Spam is growing quickly -- nearly 200 billion spam messages are now sent each day, double the volume in 2007, according to Cisco's Annual Security Study. Targeted attacks, referred to as Spear Phishing, are also rising sharply.
More than 0.4 percent of all spam sent in September were Spear Phishing attacks, Cisco found. That might sound low, but since 90 percent of all e-mails sent worldwide are spam; this means 800 million messages a day are attempts at spear phishing. A year ago, targeted attacks with personalized messages were less than 0.1 percent of all spam.
Phishing is a technique criminals use to gain their victim's trust by sending a convincing e-mail message or leaving an official-sounding phone message to pose as a legitimate organization—like American University, a bank, or government agency. Spear phishing attacks are addressed to you to appear more legitimate.

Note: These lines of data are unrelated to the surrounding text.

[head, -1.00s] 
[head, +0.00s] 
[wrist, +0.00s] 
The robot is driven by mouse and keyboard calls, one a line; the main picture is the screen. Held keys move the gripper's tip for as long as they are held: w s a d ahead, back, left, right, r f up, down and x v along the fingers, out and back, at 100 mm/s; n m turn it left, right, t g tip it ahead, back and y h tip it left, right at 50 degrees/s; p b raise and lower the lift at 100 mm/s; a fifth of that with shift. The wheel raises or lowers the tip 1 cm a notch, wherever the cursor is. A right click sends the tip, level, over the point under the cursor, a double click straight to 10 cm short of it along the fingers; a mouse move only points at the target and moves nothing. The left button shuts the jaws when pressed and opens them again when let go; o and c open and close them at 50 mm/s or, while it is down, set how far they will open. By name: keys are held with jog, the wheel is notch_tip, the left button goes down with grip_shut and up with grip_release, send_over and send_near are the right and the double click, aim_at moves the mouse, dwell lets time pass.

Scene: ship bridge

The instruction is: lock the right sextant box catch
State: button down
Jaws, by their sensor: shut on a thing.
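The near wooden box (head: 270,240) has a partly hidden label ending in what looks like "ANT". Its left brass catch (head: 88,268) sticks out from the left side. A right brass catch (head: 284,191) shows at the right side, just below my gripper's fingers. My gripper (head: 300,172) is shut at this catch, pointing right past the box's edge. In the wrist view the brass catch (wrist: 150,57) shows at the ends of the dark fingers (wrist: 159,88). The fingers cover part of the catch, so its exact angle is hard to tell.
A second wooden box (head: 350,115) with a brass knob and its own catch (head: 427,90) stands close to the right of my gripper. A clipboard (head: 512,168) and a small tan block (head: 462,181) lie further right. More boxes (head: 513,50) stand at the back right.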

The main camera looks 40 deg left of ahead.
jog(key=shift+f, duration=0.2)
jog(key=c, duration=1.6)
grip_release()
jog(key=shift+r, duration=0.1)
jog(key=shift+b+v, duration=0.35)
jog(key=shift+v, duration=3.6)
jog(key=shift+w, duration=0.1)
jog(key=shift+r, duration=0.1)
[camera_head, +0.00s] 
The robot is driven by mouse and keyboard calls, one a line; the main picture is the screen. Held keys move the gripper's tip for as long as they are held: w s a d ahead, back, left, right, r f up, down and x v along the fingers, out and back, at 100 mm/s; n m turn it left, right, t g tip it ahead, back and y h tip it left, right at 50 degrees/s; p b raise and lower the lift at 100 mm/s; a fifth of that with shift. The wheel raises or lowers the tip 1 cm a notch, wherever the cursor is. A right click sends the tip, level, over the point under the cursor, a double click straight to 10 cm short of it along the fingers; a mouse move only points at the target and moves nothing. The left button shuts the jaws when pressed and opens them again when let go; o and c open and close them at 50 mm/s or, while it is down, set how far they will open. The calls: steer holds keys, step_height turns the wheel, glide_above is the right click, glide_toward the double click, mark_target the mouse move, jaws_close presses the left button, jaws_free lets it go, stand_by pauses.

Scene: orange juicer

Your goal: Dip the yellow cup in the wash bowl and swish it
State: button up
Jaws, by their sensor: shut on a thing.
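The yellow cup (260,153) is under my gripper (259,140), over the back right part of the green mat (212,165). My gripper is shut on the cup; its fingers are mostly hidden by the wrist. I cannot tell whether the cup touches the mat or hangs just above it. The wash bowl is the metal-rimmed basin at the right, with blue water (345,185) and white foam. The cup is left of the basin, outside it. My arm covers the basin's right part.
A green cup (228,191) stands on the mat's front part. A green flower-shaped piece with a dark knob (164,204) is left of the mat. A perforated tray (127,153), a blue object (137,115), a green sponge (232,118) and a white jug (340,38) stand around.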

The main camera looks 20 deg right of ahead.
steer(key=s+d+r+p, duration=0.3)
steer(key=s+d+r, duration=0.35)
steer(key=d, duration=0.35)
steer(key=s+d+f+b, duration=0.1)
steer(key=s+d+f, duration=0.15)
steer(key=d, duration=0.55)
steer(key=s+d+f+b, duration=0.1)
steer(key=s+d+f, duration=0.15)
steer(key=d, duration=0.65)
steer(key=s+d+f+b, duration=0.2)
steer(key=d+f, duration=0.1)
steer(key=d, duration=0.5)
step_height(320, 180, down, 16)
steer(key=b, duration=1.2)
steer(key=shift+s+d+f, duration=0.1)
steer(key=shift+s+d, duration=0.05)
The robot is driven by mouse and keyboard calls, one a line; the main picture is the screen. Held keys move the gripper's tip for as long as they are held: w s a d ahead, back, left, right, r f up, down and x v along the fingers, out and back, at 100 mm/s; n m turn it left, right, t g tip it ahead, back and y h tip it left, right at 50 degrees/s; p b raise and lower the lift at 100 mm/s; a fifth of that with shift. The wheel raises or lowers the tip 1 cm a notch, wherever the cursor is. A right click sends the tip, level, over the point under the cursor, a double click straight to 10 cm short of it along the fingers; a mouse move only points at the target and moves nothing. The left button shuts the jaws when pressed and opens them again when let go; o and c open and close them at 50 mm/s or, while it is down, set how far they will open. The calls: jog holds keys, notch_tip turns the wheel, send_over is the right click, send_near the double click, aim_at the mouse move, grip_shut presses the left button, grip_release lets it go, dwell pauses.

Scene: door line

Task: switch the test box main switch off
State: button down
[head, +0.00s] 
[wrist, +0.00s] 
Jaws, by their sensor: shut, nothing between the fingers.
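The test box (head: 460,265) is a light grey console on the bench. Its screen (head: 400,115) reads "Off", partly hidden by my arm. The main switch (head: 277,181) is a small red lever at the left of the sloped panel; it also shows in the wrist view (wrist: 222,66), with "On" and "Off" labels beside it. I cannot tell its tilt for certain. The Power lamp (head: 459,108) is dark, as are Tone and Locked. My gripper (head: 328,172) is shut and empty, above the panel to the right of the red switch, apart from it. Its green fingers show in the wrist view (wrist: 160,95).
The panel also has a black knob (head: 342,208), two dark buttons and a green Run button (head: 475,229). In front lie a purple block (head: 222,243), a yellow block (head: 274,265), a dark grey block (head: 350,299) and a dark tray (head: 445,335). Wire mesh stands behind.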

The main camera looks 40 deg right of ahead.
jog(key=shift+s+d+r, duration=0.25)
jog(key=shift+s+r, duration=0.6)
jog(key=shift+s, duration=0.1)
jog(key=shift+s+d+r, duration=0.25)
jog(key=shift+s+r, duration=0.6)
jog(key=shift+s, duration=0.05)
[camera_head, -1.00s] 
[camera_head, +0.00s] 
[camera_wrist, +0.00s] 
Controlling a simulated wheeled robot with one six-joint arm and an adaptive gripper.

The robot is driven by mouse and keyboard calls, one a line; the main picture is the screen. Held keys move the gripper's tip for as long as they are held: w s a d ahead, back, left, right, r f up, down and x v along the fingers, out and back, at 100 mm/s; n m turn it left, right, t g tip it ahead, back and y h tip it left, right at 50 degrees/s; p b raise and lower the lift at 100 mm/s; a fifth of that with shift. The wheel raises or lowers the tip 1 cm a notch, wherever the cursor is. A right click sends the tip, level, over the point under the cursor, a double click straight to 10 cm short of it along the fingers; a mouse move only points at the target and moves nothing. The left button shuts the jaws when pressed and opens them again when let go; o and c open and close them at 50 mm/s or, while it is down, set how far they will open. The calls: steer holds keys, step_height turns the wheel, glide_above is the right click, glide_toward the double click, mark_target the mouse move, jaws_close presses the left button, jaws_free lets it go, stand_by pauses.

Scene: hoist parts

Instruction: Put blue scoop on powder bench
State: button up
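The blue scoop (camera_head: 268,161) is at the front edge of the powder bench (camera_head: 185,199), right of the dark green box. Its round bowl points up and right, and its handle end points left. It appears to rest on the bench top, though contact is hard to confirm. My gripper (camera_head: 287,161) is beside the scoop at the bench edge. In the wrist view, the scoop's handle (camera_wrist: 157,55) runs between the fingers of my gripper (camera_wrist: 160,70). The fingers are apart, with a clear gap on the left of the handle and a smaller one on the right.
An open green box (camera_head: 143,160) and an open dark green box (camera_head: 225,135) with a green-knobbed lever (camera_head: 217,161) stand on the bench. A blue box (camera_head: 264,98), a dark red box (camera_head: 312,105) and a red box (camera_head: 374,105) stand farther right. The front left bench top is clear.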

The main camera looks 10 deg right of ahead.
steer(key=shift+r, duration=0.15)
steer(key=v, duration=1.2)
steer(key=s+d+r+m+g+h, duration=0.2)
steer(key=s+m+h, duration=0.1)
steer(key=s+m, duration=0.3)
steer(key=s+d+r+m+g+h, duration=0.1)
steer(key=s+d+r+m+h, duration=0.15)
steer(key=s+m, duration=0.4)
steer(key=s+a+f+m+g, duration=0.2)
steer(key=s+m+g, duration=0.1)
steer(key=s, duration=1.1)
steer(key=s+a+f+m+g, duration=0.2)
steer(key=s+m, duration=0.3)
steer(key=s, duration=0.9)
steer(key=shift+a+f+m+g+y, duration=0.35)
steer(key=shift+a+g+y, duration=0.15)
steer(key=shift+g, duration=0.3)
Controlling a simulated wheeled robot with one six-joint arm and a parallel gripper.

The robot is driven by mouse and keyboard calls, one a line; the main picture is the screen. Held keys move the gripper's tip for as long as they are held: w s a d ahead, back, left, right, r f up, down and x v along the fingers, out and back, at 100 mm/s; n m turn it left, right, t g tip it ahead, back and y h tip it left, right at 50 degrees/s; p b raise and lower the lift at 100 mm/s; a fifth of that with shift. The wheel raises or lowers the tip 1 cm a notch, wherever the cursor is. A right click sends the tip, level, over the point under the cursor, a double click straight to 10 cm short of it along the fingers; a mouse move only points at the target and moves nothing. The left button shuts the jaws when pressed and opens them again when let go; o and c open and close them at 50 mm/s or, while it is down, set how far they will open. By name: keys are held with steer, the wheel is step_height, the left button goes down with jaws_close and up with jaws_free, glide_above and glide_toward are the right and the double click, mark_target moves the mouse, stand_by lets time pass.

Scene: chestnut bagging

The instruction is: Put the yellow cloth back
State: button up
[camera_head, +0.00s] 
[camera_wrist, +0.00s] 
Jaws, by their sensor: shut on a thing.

- OIT and other AU organizations will never ask for your password by e-mail or phone message.
- Treat all such requests with high suspicion.
- If you receive a message from someone purporting to be your bank, employer, or other trusted organization, double check the correct number on correspondence from the organization or their Web site.
OIT continuously works to improve AU's e-mail filters and efforts to catch phishing attempts that are sent electronically. Our voice mail system is also protected as much as possible from criminal attacks.